*Exercise goal*:
Find every line with "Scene" in it, then report how many there are and nothing more.

*Dataset content*:

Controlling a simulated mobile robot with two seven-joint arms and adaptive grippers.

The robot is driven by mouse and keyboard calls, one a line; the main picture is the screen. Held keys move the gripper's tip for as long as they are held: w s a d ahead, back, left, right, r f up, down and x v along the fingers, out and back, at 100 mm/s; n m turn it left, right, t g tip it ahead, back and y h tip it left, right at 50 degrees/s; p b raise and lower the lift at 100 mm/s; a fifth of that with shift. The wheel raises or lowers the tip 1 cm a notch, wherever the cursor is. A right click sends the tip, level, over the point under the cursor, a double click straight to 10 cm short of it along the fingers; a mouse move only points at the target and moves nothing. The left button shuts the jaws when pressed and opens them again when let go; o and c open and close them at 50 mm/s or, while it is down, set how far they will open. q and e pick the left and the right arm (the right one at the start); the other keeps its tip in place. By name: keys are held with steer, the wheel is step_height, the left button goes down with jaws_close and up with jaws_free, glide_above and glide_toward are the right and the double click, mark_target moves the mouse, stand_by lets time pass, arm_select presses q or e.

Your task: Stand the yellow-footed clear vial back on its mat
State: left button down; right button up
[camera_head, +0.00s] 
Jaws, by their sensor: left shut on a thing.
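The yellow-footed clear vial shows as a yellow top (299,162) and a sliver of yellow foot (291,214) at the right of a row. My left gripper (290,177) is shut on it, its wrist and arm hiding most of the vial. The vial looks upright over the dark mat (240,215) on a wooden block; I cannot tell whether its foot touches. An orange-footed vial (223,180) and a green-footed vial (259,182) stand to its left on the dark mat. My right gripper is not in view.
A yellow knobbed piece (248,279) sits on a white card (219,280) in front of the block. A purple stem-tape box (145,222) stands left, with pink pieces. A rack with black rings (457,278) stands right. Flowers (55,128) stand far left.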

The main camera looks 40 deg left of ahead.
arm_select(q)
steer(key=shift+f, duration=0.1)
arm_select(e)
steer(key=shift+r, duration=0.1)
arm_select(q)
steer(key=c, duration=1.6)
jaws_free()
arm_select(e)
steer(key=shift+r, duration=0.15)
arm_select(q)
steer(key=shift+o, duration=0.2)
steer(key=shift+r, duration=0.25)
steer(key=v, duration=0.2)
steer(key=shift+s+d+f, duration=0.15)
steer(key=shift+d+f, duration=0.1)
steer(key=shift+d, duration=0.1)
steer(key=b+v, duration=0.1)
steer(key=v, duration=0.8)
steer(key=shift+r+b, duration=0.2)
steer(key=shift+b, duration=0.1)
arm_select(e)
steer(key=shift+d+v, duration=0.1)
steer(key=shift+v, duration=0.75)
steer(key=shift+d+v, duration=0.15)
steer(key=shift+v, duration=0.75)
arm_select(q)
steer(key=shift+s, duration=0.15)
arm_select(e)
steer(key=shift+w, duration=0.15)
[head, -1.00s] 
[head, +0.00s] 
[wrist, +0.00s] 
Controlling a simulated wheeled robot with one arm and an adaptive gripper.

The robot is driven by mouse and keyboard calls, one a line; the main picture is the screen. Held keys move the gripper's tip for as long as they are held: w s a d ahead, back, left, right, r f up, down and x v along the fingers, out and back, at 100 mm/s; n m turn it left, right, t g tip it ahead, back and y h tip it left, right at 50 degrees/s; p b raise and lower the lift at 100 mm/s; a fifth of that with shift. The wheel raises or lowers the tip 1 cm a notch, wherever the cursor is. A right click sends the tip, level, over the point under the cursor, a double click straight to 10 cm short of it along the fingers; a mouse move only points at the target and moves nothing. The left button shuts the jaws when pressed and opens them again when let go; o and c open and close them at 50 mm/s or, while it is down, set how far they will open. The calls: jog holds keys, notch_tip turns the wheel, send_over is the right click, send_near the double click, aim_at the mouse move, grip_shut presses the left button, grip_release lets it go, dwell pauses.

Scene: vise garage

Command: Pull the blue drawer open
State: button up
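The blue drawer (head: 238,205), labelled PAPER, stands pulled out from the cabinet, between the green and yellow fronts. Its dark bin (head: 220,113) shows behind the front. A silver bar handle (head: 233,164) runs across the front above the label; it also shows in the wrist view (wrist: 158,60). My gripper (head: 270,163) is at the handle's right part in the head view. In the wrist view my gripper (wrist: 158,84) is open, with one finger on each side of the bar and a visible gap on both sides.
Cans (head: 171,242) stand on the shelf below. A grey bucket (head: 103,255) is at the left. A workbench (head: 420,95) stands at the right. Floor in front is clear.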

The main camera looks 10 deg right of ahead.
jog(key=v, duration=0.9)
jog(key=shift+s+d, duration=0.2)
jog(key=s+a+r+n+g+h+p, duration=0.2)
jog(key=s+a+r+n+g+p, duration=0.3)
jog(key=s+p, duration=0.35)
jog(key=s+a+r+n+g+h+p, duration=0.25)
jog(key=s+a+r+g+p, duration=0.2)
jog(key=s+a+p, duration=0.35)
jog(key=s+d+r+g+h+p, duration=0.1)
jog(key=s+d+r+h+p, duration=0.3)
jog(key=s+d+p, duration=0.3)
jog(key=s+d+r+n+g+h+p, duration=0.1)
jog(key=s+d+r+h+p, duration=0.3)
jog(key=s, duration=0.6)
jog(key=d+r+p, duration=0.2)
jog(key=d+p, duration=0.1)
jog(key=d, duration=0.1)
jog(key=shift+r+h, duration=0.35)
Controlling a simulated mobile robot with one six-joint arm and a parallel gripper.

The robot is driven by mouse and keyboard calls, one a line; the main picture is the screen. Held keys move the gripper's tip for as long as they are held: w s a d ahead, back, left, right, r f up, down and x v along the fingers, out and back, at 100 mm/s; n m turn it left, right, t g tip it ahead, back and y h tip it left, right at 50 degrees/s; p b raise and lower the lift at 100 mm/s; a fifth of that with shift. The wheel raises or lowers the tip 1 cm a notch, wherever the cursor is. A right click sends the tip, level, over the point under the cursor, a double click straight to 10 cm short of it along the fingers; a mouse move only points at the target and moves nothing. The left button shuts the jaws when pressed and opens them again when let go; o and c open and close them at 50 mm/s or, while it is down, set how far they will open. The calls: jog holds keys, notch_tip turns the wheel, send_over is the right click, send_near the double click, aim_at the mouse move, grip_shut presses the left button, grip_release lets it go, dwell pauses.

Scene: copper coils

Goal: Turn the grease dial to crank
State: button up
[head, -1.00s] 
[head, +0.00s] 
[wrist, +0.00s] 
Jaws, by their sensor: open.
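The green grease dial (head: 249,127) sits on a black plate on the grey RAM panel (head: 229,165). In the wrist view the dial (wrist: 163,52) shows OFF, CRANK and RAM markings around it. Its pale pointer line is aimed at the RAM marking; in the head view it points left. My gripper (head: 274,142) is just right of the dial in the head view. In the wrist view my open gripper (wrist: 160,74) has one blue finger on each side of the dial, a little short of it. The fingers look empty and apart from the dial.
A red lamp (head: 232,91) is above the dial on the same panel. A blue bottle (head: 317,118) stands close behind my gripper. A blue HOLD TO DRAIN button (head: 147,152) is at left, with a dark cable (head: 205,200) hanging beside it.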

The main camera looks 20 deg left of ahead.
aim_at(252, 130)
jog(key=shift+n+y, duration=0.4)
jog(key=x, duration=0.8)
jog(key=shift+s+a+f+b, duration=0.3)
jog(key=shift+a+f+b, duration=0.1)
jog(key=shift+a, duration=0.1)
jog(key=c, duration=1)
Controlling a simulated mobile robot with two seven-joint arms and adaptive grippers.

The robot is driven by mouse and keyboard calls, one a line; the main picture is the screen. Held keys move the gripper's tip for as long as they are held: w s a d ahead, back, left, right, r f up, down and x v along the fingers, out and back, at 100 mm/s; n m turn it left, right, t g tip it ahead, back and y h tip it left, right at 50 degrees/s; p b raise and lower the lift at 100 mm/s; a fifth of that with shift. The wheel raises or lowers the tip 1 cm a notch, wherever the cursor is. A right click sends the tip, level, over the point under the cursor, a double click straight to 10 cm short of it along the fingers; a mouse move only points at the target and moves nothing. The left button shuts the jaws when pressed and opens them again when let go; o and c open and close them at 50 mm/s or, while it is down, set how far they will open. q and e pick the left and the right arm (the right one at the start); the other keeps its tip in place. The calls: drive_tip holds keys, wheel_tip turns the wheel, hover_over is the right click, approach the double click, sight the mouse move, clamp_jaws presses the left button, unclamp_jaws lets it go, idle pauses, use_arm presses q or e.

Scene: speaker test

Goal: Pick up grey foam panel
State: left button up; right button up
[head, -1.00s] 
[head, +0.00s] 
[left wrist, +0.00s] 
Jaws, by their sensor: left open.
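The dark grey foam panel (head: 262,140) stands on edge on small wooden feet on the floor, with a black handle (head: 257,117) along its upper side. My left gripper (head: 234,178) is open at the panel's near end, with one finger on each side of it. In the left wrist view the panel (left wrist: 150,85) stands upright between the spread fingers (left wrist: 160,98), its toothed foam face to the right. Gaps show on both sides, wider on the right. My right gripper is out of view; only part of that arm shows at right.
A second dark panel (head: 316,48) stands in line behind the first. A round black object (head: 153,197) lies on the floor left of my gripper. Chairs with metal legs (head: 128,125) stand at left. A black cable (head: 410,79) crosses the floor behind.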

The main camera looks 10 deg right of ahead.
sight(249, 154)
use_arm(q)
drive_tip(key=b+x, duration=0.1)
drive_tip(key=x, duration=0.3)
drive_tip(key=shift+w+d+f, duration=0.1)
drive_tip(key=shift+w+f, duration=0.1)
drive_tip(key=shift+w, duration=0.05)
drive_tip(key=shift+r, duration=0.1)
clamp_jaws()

*Result of this task*:
3